Son las categorías básicas del
capitalismo –el trabajo abstracto, el valor, la mercancía, el dinero, que no
pertenecen en absoluto a todo modo de
producción, sino únicamente al capitalismo- las que engendran su ciego
dinamismo. Más allá del límite externo,
constituido por el agotamiento de los recursos, el sistema capitalista tiene
desde su inicio un límite interno: la
obligación de reducir –a causa de la competencia- el trabajo vivo que
constituye al mismo tiempo la única fuente del valor. Desde hace unos decenios,
este límite parece haberse alcanzado y la producción del valor “real” ha sido
en gran parte sustituida por su simulación en la esfera financiera. Además, los
límites externo e interno empezaban a aparecer a plena luz en el mismo momento:
alrededor de 1970. Si el capitalismo solamente puede existir como huida hacia
delante y como crecimiento material perpetuo para compensar la disminución del
valor, un verdadero decrecimiento solo será posible a costa de una ruptura
total con la producción de mercancías y dinero.

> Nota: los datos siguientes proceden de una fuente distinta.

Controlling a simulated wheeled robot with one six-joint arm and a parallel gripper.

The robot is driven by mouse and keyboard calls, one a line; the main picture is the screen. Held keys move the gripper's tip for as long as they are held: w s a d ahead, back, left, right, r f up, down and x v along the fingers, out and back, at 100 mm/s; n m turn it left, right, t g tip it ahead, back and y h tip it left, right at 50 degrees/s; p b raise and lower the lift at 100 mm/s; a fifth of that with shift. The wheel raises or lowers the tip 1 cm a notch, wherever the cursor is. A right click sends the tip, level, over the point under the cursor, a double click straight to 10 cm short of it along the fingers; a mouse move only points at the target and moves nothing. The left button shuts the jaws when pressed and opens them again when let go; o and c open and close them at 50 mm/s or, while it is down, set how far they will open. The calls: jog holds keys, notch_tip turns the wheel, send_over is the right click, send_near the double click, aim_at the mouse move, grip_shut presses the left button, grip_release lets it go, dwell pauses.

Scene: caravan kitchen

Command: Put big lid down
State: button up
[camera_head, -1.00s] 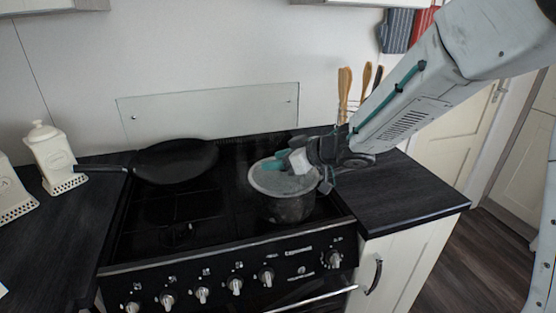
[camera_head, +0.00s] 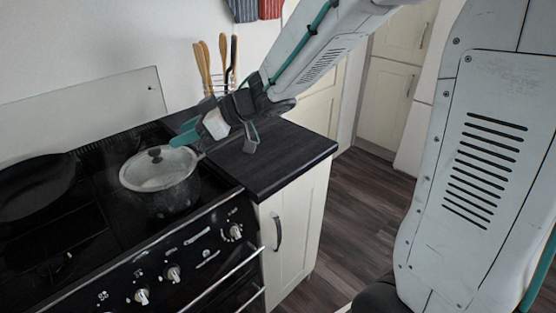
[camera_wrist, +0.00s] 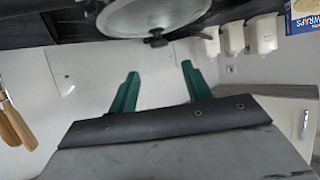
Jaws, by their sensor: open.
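My gripper (camera_head: 183,136) is to the right of and behind the knob, near the stove's right edge.
A black frying pan (camera_head: 38,188) is on the stove to the left. Wooden utensils (camera_head: 224,62) stand in a holder behind my gripper. The dark counter (camera_head: 290,160) right of the stove has free room. White canisters (camera_wrist: 262,34) show in the wrist view.

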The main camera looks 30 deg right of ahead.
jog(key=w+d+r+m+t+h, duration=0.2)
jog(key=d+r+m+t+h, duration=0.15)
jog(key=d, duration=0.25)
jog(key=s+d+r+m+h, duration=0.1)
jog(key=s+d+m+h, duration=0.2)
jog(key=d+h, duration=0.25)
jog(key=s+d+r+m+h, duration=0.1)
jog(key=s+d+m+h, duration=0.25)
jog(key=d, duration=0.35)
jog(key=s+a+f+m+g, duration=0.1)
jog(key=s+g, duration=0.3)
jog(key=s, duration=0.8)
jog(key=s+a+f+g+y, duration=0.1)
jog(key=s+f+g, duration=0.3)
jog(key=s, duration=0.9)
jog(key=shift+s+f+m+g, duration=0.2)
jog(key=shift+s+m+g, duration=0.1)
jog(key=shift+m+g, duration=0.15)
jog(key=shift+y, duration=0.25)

Un “capitalismo decreciente” sería una
contradicción en los términos, tan imposible como un “capitalismo ecológico”. Si el
decrecimiento no quiere reducirse a acompañar y justificar el “creciente”

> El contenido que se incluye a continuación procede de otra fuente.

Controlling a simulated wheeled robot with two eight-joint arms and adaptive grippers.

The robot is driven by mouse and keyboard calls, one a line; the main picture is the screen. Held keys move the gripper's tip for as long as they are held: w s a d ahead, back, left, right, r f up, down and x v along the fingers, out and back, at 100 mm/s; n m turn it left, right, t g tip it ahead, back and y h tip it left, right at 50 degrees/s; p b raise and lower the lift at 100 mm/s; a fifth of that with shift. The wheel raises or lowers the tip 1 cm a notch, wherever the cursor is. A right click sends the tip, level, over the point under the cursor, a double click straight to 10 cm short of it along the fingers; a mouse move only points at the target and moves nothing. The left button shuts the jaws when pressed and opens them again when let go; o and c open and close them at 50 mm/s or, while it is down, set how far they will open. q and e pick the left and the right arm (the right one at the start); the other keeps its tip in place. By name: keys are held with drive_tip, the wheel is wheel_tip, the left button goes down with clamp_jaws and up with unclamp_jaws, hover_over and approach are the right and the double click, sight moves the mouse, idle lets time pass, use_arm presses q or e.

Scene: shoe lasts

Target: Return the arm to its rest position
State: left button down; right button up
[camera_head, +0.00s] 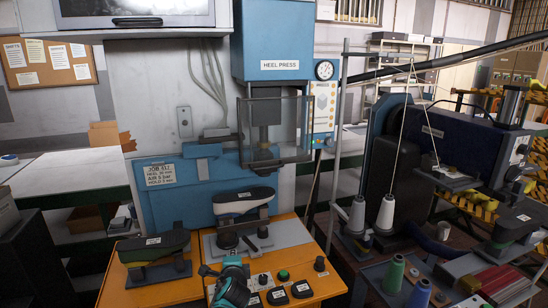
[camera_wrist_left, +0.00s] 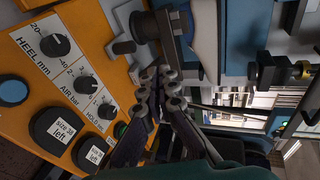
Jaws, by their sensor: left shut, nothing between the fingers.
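My left gripper (camera_head: 232,272) is at the bottom middle of the head view, over the front of the orange press table (camera_head: 125,290). In the left wrist view its fingers (camera_wrist_left: 160,88) are together with nothing held between them, close to the dial panel. A shoe last with a dark sole (camera_head: 245,200) sits on a stand under the heel press (camera_head: 272,52). Another dark green last (camera_head: 153,245) sits on a holder at the table's left. My right gripper is not in view.
A green button (camera_head: 283,275) is beside the gripper. A sewing machine (camera_head: 445,140) and thread cones (camera_head: 386,212) stand to the right.

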empobrecimiento de la sociedad –y este riesgo es real: una retórica de la
frugalidad bien podría servir para dorar la píldora a los nuevos pobres y
transformar lo que es una imposición en una apariencia de elección-, tiene que
prepararse para los enfrentamientos y los antagonismos. Pero estos antagonismos
no coincidirán ya con las divisorias tradicionales constituidas por la “lucha
de clases “. La necesaria superación del paradigma productivista –y de los
modos de vida correspondientes- encontrará resistencias en todos los sectores
sociales. Una parte de las “luchas sociales” actuales, en el mundo entero, es
esencialmente la lucha por el acceso a la riqueza capitalista, sin cuestionar
el carácter de esta supuesta riqueza.